A question about extensive categories
Dear colleagues, Does anyone know whether every extensive and locally finitely presentable category fulfils the following condition: For every omega op-chain of coproduct injections i_n: A_n+1 -> A_n with all A_n finitely presentable some i_n is an isomorphism. We need this for investigating iterative monads in such categories, and we have not managed to prove it, nor to find a counterexample. Thanks, Jiri Adamek, Stefan Milius and Jiri Velebil xxxxxxxxxxxxxxxxxxxxxxxxxxxxxxxxxxxxxxxxxxxxxxxxxxxxxxxxxxxxxxxxxxxxxxxxxxx alternative e-mail address (in case reply key does not work): J.Adamek@tu-bs.de xxxxxxxxxxxxxxxxxxxxxxxxxxxxxxxxxxxxxxxxxxxxxxxxxxxxxxxxxxxxxxxxxxxxxxxxxxx
Dear colleagues on 29 Nov 2006 at 15:58 Jiri Adamek wrote:
Does anyone know whether every extensive and locally finitely presentable category fulfils the following condition:
For every omega op-chain of coproduct injections i_n: A_n+1 -> A_n with all A_n finitely presentable some i_n is an isomorphism.

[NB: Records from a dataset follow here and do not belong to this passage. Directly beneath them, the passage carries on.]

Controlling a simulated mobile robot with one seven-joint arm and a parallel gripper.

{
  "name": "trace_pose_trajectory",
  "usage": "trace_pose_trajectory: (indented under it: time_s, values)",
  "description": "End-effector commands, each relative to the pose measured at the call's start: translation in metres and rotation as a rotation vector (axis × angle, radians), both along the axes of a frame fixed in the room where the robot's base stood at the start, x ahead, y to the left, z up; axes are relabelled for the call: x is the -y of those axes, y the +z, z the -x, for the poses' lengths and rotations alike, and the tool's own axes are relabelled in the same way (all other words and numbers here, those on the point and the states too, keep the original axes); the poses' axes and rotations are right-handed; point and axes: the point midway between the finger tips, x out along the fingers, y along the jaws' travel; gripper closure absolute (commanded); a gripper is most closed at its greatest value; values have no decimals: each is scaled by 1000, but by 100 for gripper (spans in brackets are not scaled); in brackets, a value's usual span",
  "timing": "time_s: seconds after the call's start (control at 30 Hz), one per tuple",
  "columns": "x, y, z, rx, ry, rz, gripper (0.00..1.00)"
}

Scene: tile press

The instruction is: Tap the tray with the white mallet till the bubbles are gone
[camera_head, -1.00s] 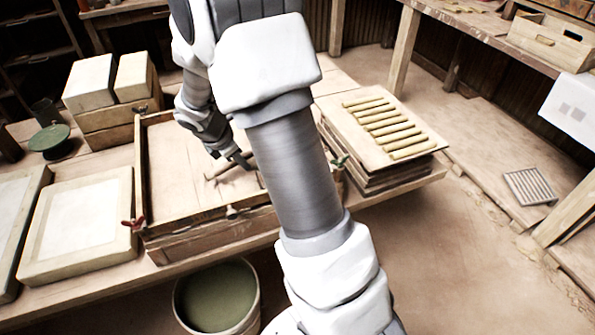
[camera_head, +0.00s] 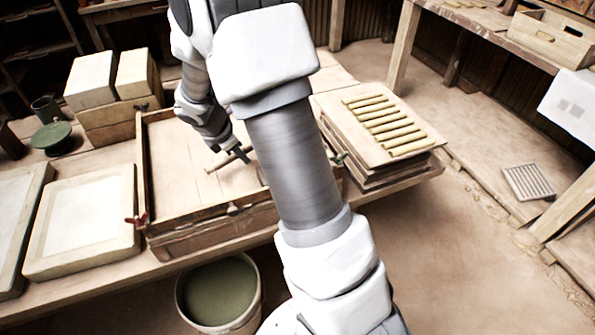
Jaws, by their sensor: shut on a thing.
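The tray (camera_head: 146,178) is a wide, shallow wooden frame with a pale floor on the workbench, left of centre. My gripper (camera_head: 243,156) is over the right part of the tray, partly hidden by my arm. It is shut on a thin, light brown stick (camera_head: 222,164), which looks like the mallet's handle. I cannot clearly make out a white mallet head. Whether the stick touches the tray floor cannot be told. No bubbles can be made out at this size. My arm covers the tray's right side.
Stacked boards with several yellowish rods (camera_head: 385,125) stand to the right. Pale blocks (camera_head: 92,82) and a green turntable (camera_head: 52,137) are at the back left. A pale slab (camera_head: 85,222) lies left of the tray. A bucket (camera_head: 218,292) stands below the bench's front edge.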

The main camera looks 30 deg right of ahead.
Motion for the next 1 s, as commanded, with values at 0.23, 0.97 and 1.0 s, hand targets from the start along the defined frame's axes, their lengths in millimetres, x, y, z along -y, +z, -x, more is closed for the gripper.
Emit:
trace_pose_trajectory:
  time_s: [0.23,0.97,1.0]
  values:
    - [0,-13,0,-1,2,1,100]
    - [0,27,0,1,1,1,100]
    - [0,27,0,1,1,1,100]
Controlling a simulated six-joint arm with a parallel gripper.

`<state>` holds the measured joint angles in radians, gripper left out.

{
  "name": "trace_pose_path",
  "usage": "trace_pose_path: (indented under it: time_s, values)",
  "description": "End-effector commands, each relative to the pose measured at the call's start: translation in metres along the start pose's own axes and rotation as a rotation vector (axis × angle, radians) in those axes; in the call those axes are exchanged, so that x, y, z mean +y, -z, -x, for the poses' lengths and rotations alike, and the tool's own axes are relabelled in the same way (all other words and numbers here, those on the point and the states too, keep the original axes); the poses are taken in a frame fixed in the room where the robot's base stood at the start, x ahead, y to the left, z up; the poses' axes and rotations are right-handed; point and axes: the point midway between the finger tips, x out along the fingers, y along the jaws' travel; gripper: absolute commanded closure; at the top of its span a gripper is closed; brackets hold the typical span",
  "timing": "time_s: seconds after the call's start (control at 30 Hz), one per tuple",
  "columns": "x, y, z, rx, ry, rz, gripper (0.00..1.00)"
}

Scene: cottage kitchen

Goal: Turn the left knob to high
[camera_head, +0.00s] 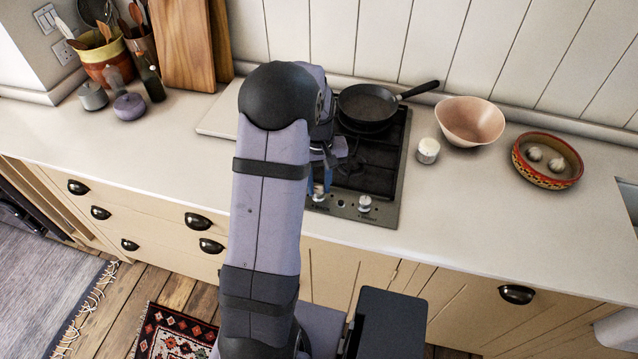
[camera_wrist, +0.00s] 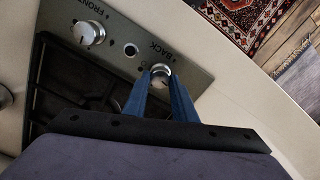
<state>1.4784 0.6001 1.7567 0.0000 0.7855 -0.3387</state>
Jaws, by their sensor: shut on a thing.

Here is the answer: Consider the category of pairs of sets X,Y together with an isomorphism s:XxY->Y, with inverse Y->XxY, Y|->(py,qy). Then X is locally finitely presentable, because it is a two-sorted variety with operations s,p,q and equations s(py,qy)=y=qs(x,y), ps(x,y)=x. One might think of the elements of Y as versions of sequences in X; an element y can be considered as a version of the sequence (pq^n(y))_n, where n runs over all natural numbers (including 0). Then p maps evey "sequence" to its initial (0-th) member, q means ommitting the initial member, an s(x,y) is obtained from y by adding the new initial member x. Then it is quite easy to see that the category is also extensive. The free algebra A=(N,S) on one element of Y can then be described as follows: N is the set of natural numbers and s is the set of all sequences (x(n))_n in N with the property that the exisit a natural number m and an integer k with x(n)=n+k for all n>m; p is the projection (x(n))_n|->x(0) to the 0-th component, and q is the left shift (x(n))_n|->(x(n+1))_n. The algebra A is freely generated by the sequence g:=(n)_n of natural numbers; every element of S can be obtained from g by first shifting left several times and then shifting right with inserting arbitary natural numbers in the initial component; every n in N can be obtained as n=pq^n(g). The free algebra on one element of X is ({0},0,...), where 0 is the empty set. Now the coproduct A+B is isomorphic to A with injections i:A->A, j:B->A, where i is the sucessor map n|->n+1 and j maps 0 to 0 in the first component; this uniquely determines the second components (because "different versions of the same sequence do not occur".) Now A_n:=n and i_n:=i for all n in N yields a counterexample to the above statement. Greetings Reinhard
participants (2)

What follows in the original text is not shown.